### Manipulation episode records
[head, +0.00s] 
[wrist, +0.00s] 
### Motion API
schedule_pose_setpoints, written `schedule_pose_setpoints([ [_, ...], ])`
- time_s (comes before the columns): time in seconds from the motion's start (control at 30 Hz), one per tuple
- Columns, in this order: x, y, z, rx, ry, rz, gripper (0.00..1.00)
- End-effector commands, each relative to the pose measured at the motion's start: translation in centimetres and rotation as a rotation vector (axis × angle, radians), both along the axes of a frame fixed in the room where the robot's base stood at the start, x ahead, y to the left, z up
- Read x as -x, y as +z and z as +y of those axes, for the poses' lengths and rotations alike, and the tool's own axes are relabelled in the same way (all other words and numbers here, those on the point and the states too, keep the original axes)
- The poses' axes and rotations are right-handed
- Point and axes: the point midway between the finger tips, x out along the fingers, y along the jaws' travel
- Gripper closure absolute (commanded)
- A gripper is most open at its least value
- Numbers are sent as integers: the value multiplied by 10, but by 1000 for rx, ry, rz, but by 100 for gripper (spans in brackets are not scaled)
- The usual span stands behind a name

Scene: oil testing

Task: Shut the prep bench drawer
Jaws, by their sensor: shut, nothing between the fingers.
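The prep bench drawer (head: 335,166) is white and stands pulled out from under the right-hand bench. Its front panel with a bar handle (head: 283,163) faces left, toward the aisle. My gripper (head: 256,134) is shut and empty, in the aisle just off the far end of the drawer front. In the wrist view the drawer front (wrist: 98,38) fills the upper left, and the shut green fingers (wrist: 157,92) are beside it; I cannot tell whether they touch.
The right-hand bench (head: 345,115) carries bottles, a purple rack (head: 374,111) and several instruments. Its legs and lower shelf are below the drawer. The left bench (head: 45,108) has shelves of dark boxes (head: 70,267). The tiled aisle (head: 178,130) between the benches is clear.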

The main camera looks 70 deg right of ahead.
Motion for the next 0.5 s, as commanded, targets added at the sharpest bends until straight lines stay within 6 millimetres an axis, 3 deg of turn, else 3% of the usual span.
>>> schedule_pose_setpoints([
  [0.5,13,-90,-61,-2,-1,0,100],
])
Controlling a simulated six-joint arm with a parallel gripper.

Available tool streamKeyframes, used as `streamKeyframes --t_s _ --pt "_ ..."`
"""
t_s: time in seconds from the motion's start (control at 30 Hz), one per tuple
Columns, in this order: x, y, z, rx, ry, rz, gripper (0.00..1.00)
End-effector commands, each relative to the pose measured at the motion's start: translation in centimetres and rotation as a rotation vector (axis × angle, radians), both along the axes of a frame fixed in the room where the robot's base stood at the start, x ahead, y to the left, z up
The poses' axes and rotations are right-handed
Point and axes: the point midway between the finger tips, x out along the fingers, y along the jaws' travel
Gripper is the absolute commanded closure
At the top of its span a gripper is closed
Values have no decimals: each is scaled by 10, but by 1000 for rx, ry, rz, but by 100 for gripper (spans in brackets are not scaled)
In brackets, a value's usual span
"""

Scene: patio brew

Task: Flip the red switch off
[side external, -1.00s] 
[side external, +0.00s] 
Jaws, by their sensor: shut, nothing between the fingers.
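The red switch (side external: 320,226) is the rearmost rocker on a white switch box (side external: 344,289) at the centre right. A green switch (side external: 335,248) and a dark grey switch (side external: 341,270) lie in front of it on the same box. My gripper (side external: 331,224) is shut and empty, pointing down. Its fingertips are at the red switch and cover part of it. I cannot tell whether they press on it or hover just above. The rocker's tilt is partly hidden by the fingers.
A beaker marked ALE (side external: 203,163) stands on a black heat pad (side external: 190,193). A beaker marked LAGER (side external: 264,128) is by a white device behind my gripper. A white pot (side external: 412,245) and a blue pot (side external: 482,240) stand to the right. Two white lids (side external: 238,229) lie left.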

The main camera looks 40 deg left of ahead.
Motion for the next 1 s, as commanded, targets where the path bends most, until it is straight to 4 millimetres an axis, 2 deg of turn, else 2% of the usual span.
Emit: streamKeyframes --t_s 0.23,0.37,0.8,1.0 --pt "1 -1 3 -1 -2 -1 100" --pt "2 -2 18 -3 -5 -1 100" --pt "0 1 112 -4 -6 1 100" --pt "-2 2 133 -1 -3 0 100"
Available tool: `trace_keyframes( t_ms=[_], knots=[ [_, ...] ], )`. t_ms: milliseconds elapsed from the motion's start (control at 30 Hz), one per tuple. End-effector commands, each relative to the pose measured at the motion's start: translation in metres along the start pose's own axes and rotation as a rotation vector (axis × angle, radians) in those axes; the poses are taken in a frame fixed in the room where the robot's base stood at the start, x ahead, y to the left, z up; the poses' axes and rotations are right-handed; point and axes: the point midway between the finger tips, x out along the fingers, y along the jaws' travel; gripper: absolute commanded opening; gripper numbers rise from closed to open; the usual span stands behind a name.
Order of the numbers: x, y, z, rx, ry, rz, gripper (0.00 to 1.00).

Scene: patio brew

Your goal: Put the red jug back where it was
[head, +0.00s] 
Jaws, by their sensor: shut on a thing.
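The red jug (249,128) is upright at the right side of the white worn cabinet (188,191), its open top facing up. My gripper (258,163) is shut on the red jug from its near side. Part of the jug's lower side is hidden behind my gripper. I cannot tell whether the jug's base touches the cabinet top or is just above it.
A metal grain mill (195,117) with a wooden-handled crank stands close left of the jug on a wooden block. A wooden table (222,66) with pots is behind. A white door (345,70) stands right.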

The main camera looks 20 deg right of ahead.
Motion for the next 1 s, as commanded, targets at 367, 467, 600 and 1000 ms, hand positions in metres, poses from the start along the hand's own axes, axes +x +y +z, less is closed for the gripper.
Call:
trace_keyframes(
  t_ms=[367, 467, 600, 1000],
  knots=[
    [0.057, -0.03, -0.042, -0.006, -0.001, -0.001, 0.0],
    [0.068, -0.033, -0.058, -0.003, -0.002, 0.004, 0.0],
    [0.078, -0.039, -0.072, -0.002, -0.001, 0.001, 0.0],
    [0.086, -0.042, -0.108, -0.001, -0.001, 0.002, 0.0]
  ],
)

### What the task requires
Only a number is wanted: how many lines contain "spans"?

### Expected answer
2